Article VII – Financial Governance
1. General Authority: The Treasurer manages Club finances, taxes, and insurance, subject to Board oversight.
2. Spending Authority: The Board of Directors shall establish and may revise a spending authority policy governing approval of operational expenditures. Such policy may include an annual operating budget, delegated spending authority, per-transaction approval thresholds, and reimbursement procedures. No person may approve their own reimbursement or a transaction in which they have a financial interest. The spending authority policy may be adopted or amended by a majority vote of the Board of Directors without a bylaw amendment.
3. Accountable Plan:All expense reimbursements shall comply with the Club’s Accountable Plan policy as adopted by the Board of Directors. The Board of Directors shall adopt and maintain such a policy.
4. Tax Compliance: The Board of Directors shall ensure that required federal and state tax filings, including IRS Form 990 or its equivalent, are filed in a timely manner. The Board shall also monitor the sources of Club revenue to ensure continued compliance with the income limitations applicable to organizations exempt under Section 501(c)(7).
5. Annual Review:An internal or external financial review of the Club’s accounts shall be conducted annually. At minimum, this review shall be conducted by one or more persons who are not authorized signers on the Club’s accounts and are not the Treasurer, or by a qualified external professional.
6. Inspection of Financial Records:The Club shall maintain open books. Any active member in good standing may, upon reasonable written notice to the Treasurer or President, inspect the Club’s financial records, books, and annual reviews at a mutually agreed time and location, subject to reasonable protections for privacy, confidential information, and data security.

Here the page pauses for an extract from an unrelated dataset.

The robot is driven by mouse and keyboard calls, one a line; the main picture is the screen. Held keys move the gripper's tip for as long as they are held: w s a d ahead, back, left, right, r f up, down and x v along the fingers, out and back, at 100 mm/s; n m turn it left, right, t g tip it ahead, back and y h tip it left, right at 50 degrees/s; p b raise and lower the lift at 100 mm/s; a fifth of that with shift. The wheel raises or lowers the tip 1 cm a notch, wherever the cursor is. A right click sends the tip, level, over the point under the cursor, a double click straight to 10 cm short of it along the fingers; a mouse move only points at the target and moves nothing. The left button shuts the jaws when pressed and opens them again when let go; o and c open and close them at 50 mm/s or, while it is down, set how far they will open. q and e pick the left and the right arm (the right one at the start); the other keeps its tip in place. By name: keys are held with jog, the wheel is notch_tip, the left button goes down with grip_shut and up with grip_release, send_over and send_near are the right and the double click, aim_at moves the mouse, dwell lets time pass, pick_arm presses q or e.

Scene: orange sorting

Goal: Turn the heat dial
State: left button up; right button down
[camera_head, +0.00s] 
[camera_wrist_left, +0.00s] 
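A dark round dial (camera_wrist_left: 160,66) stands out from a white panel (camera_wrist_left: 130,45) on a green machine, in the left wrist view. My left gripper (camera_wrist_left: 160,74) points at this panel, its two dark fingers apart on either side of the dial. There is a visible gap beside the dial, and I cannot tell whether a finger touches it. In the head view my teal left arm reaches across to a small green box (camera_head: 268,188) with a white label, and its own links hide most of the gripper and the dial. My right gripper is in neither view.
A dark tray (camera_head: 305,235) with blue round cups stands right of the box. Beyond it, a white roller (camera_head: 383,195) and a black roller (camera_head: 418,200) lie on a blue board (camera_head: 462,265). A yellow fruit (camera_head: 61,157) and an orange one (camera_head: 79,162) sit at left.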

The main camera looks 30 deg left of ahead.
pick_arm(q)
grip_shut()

Article VIII – Digital and Remote Participation
1. Remote Meetings: Club business may be conducted through in-person meetings, hybrid meetings, or meetings held solely by remote communication to the extent permitted by North Carolina law and these bylaws. Members participating remotely shall be deemed present only if the Club implements reasonable measures to verify membership, provide a reasonable opportunity to participate, and permit communication and voting substantially concurrently with the proceedings.
2. Electronic Voting: Club business, including elections and bylaw amendments, may be conducted by electronic vote where authorized by the Board of Directors and permitted by law. The Club shall implement reasonable measures to verify the identity of the member voting and ensure that each member entitled to vote has only one vote. At minimum, electronic voting must be tied to a unique email address, member ID, or other unique identifier on file with the Club. The notice or ballot materials for any electronic vote shall state the matter to be voted on, the voting period or deadline, and any eligibility or quorum requirements applicable to the vote.

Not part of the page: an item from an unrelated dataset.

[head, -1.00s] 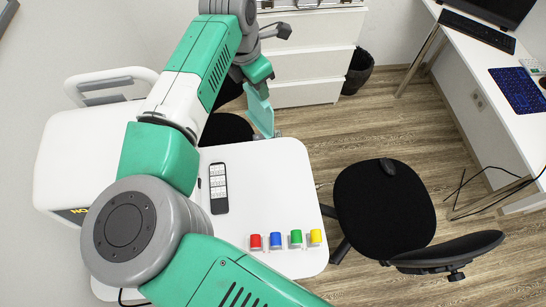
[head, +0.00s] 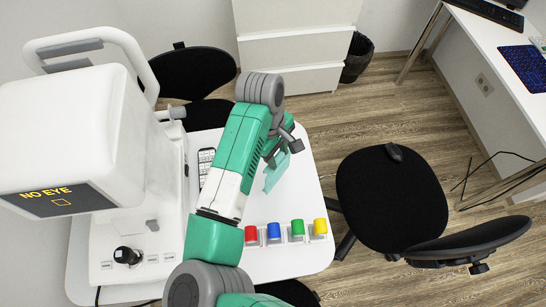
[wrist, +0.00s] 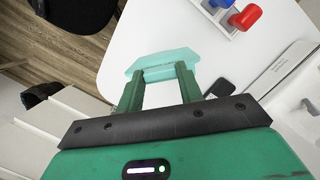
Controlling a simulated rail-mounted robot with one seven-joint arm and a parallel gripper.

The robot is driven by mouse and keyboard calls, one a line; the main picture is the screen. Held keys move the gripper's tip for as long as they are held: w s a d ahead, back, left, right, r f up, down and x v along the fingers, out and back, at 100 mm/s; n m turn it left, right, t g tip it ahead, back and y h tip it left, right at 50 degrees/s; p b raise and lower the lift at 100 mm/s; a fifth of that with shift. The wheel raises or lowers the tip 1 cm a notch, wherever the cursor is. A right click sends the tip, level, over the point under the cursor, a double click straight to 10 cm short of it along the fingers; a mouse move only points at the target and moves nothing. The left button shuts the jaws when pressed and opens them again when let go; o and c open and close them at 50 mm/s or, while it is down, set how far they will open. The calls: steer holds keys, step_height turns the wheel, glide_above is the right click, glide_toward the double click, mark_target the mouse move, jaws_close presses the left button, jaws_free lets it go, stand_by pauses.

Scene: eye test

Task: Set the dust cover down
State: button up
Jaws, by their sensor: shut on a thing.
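The dust cover is a pale translucent teal piece (head: 275,173), held over the far right part of the white table (head: 310,215). My gripper (wrist: 163,75) is shut on the dust cover (wrist: 162,60) in the wrist view, with its two green fingers on the cover's near side. In the head view my gripper (head: 279,160) is small and partly hidden by my wrist. The cover appears tilted and above the tabletop; I cannot tell its exact height.
Red (head: 251,234), blue (head: 273,231), green (head: 297,230) and yellow (head: 320,227) capped pieces stand near the table's front right. A white eye-test machine (head: 75,140) fills the left. A dark remote (head: 205,165) lies partly hidden behind my arm. A black chair (head: 385,200) stands at right.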

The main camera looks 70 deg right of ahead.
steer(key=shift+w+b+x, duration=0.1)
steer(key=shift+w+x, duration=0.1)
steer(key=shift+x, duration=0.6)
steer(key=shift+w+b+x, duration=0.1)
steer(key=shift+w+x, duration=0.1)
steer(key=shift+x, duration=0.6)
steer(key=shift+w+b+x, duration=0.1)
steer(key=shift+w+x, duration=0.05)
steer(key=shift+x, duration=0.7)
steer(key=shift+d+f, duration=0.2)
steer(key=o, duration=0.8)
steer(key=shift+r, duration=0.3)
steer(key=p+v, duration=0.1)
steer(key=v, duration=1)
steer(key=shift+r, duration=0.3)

3. Board Procedures: The Board of Directors may adopt reasonable procedures governing remote meetings, electronic voting, authentication, ballot retention, and the resolution of technical issues.
Article IX – Limitation of Liability, Indemnification, and Insurance
1. Liability Shield: All persons or entities extending credit to, or contracting with, the Club shall look only to the funds and property of the Club for payment. No member, director, or officer shall be personally liable for any debt, liability, or obligation of the Club solely by reason of serving the Club, except as otherwise provided by law.
2. Indemnification: The Club shall indemnify any director, officer, or member acting in good faith and within the scope of their duties on behalf of the Club to the fullest extent permitted by North Carolina law. Such indemnification shall not extend to acts of willful misconduct, gross negligence, or knowing violation of law. To the fullest extent permitted by law, the Club may advance expenses and may maintain insurance for persons serving the Club in such capacities.
3. Insurance:The Board of Directors shall use reasonable efforts to obtain and maintain appropriate insurance coverage for Club operations and events, which may include general liability insurance, event-specific coverage, participant accident coverage, and directors’ and officers’ (D&O) liability insurance. For events held outside North Carolina, the Board shall confirm that coverage extends to the applicable jurisdiction and shall review whether participant waivers and release forms require modification to comply with the laws of the host state. The Board of Directors shall also require that appropriate participant waivers, assumption-of-risk agreements, and release forms be executed for all Club events involving motorsport activities, in forms approved by the Board or its designee.
Article X – Conflict of Interest
Any director or officer who has a direct or indirect financial interest in a transaction or contract under consideration by the Board of Directors shall promptly disclose that interest to the Board. The interested person shall recuse themselves from discussion and voting on the matter. The disclosure and recusal shall be recorded in the meeting minutes. The disinterested directors may approve the transaction only if they determine in good faith that the transaction is fair to the Club or is on terms no less favorable to the Club than those reasonably available from an unrelated party. The Board of Directors may adopt a more detailed conflict of interest policy, including materiality thresholds, consistent with this Article and applicable law.
Article XI – Committees
The Board of Directors may establish standing or ad hoc committees as needed to carry out the Club’s business, including but not limited to safety, rules, sponsorship, or social committees. Each committee shall have a chair appointed by the President with Board approval. Committees shall report to the Board of Directors and shall have only such authority as is expressly delegated to them, consistent with North Carolina law.
Article XII – Amendments
These bylaws may be amended by a majority of the votes cast by members entitled to vote on the amendment at a meeting or by electronic vote, provided that notice of the proposed amendment is posted on the official Club website or sent by electronic communication at least fourteen (14) days before the vote. If a proposed amendment is materially altered after notice has been given, the fourteen (14) day notice period shall restart with the revised language before a vote may be held.
Article XIII – Parliamentary Authority
Robert’s Rules of Order, Newly Revised, shall be the parliamentary authority for all matters of procedure not specifically covered by these bylaws or by special rules adopted by the Club.